◆ **What you need to do**
Check each line of the records below and collect those that include the word "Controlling".

==== Records for this task

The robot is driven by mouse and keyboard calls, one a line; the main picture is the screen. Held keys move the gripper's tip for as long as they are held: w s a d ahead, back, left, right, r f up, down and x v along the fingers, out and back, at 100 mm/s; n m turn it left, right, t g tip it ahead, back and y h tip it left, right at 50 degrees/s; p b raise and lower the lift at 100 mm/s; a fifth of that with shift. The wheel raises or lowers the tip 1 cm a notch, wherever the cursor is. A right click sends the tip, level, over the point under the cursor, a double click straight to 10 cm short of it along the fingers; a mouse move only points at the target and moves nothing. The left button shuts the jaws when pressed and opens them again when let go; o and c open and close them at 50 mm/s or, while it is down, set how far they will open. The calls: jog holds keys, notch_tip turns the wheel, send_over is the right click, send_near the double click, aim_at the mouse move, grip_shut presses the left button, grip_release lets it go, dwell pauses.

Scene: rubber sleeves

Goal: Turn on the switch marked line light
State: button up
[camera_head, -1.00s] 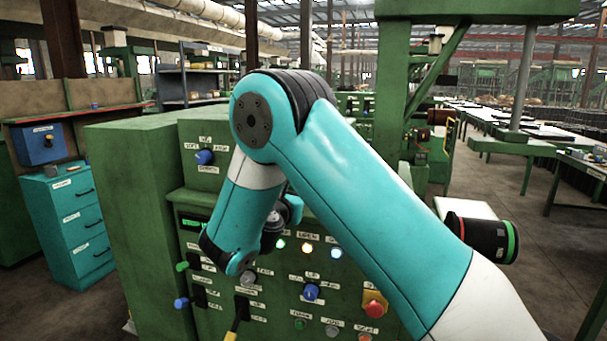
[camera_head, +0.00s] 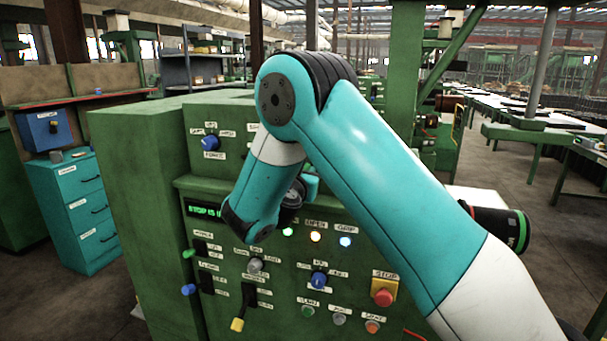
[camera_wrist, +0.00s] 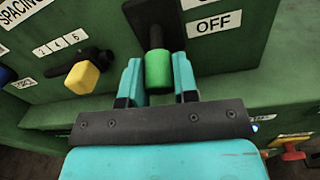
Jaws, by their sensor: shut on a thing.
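In the wrist view my gripper (camera_wrist: 158,78) has its two teal fingers on either side of the green tip of a dark lever switch (camera_wrist: 157,70), shut on it. The lever points down toward the gripper from a dark plate. A white label reading OFF (camera_wrist: 208,22) is right of the lever; another label above it is cut off. No line light marking is readable. In the head view my arm hides the gripper's fingers and the gripped switch.
A yellow-tipped lever (camera_wrist: 82,77) is left of my gripper, near a partly seen SPACING label. In the head view the green panel (camera_head: 225,285) carries several knobs, lamps and levers and a red stop button (camera_head: 383,297). A teal drawer cabinet (camera_head: 80,210) stands at left.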

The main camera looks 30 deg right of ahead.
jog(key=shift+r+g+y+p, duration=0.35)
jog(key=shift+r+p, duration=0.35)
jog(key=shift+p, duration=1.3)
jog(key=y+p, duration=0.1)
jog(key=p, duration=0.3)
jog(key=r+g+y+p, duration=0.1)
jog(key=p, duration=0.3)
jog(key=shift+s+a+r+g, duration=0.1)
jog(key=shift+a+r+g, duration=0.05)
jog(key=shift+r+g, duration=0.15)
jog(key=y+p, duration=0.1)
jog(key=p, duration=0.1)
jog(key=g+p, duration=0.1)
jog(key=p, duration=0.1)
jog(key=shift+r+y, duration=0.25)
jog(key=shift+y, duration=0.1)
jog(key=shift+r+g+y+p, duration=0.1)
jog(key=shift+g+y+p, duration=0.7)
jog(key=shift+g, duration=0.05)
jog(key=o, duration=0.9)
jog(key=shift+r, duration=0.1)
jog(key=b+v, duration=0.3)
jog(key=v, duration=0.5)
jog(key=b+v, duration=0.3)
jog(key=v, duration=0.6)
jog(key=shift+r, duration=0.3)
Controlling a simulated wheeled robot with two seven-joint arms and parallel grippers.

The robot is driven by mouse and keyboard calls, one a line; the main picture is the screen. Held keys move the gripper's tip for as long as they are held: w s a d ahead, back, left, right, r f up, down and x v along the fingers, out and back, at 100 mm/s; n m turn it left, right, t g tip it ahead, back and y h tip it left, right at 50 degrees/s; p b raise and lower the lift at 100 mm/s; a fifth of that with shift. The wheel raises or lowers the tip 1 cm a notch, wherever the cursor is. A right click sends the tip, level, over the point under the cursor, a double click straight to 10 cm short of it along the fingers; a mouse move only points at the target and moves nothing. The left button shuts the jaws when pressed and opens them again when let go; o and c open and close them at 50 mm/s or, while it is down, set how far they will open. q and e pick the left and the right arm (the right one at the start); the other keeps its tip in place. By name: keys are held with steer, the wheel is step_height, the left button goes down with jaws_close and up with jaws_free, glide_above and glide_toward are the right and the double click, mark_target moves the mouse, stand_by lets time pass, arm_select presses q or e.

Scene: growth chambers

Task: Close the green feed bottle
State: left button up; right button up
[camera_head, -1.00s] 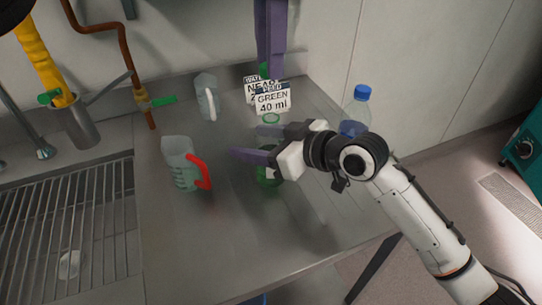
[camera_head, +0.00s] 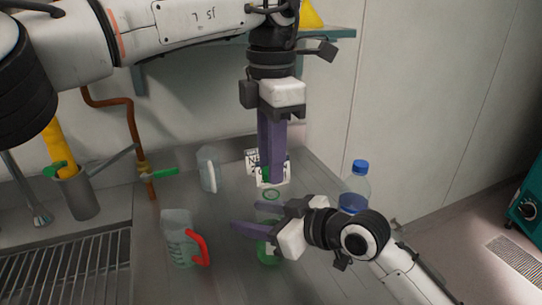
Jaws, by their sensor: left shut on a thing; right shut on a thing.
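The green feed bottle (camera_head: 268,253) stands on the steel worktop, translucent green, with its round open neck (camera_head: 271,194) facing up. My right gripper (camera_head: 250,222) reaches in from the right and is shut around the bottle's upper body, hiding part of it. My left gripper (camera_head: 272,178) points straight down just above and behind the neck in the picture, its purple fingers shut. A bit of green, seemingly the cap (camera_head: 265,174), shows at its fingertips, mostly hidden. The cap looks apart from the neck.
Label cards (camera_head: 252,160) stand behind, partly hidden by my left fingers. A clear jug with a red handle (camera_head: 180,238) stands left, another jug (camera_head: 208,170) behind it. A blue-capped bottle (camera_head: 356,187) is close on the right. A sink rack (camera_head: 75,270) lies far left.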

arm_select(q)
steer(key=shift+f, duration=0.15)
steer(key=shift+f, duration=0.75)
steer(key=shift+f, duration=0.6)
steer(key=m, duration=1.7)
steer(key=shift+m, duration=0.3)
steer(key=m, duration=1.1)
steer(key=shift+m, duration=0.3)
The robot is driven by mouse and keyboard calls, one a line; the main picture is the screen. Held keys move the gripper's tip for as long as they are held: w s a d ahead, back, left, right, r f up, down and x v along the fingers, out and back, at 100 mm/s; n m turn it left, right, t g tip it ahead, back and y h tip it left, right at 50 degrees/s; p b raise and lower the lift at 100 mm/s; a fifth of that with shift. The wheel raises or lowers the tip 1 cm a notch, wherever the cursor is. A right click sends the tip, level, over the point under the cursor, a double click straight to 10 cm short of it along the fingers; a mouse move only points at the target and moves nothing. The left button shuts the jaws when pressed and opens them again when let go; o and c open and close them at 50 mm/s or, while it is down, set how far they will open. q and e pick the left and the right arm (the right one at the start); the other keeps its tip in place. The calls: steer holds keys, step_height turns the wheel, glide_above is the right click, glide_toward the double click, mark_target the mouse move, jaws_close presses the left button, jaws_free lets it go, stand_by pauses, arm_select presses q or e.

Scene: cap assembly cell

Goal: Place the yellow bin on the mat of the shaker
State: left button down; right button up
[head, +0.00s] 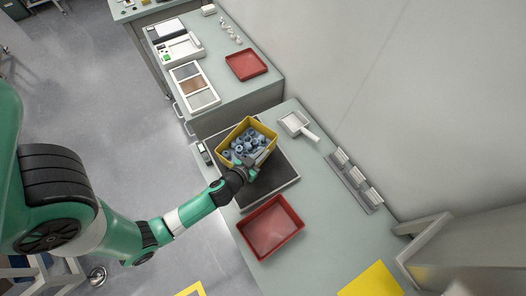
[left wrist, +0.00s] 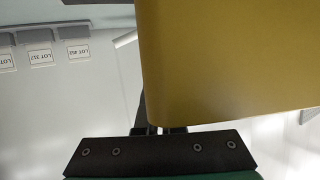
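The yellow bin (head: 262,127), filled with blue-grey caps, is over the upper part of the dark shaker mat (head: 270,180) in the head view. I cannot tell whether its base touches the mat. My left gripper (head: 248,165) is at the bin's near lower rim and seems shut on its wall. In the left wrist view the yellow wall (left wrist: 230,60) of the bin fills the upper right, right at the fingers (left wrist: 158,130); the bin hides part of them. My right gripper is not in view.
A red tray (head: 270,228) lies just below the shaker, and a white scoop (head: 297,124) lies up and right of it. Labelled lot holders (head: 352,180) stand along the wall side. Another red tray (head: 246,65) is on the far bench. A yellow patch (head: 372,282) is at the counter's lower end.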

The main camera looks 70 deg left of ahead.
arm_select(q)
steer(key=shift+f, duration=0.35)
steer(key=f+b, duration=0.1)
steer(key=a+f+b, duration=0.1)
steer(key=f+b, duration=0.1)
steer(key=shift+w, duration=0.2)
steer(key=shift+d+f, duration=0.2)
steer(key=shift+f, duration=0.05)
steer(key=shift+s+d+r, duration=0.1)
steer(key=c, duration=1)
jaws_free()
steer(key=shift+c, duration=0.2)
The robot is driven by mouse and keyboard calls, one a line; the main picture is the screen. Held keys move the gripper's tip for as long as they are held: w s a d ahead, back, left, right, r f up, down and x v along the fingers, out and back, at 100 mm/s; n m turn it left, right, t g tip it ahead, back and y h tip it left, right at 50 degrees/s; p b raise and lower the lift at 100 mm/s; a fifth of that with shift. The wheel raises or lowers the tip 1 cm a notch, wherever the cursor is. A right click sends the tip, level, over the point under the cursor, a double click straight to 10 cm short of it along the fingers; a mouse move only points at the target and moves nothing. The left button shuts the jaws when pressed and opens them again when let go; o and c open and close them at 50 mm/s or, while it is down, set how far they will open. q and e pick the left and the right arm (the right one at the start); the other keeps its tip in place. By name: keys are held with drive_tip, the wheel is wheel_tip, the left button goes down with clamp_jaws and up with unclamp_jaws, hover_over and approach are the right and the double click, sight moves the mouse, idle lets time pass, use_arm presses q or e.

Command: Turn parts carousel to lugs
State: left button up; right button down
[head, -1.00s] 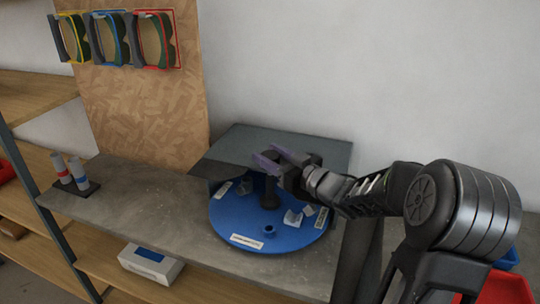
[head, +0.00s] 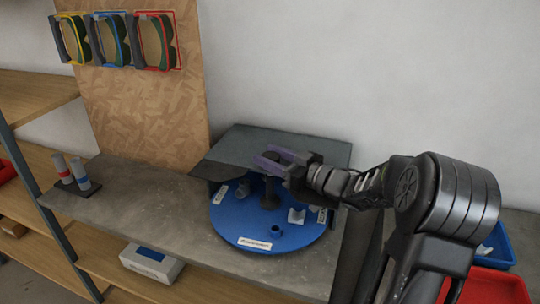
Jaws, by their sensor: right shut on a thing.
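The parts carousel (head: 232,225) is a round blue disc on the grey bench, with a dark post (head: 270,192) standing near its middle. Small grey and blue parts and several white labels sit on the disc. One label (head: 254,244) faces the front edge. A blue ring-shaped part (head: 274,231) and a light grey part (head: 297,215) are on the front right. My right gripper (head: 274,160), with purple fingers, is shut on the top of the post; the exact contact is partly hidden. My left gripper is not in view.
A dark grey cover (head: 290,143) stands over the back of the disc. Two grey cylinders (head: 80,174) stand in a holder at the left of the bench. Goggles (head: 153,42) hang on the board. Red (head: 487,286) and blue bins are at lower right.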

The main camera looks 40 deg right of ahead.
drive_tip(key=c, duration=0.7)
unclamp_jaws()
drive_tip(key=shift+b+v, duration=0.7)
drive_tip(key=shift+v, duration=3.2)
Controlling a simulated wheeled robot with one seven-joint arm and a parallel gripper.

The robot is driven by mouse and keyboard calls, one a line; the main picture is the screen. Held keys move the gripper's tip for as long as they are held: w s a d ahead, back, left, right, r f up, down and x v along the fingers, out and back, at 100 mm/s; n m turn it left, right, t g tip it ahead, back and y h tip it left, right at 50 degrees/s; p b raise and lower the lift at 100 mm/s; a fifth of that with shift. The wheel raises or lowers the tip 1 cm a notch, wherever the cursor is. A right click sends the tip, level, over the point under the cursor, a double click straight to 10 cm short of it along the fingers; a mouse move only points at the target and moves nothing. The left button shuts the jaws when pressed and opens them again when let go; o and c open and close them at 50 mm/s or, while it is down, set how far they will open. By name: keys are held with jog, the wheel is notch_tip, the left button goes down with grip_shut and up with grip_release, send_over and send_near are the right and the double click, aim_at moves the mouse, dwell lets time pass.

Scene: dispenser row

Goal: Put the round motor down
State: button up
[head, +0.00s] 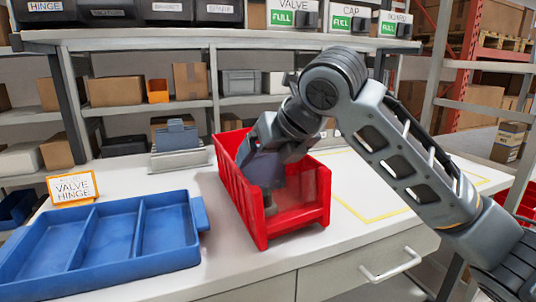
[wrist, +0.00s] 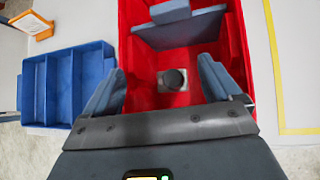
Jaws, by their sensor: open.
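The round motor (wrist: 173,79), a dark round body on a light square base, is in the red bin (wrist: 137,90) in the wrist view. My gripper (wrist: 160,84) is open, with its two blue-grey fingers apart on the left and right of the motor. A gap shows between the motor and each finger. In the head view my gripper (head: 268,172) reaches down into the red bin (head: 290,222) on the table. I cannot make out the motor there with certainty.
A blue tray (head: 138,206) with compartments lies left of the bin, near a "VALVE HINGE" sign (head: 73,188). A blue-grey plate-like part (wrist: 180,26) spans the bin's far end. A metal stand (head: 177,158) is behind. Yellow-taped table (head: 365,190) at right is clear.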

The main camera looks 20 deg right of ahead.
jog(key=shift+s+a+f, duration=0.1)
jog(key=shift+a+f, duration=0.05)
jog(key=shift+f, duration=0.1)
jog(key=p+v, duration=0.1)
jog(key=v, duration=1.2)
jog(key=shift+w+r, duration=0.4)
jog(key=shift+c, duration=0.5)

========

◆ **Expected answer**
Controlling a simulated wheeled robot with two seven-joint arms and parallel grippers.
Controlling a simulated wheeled robot with one seven-joint arm and a parallel gripper.

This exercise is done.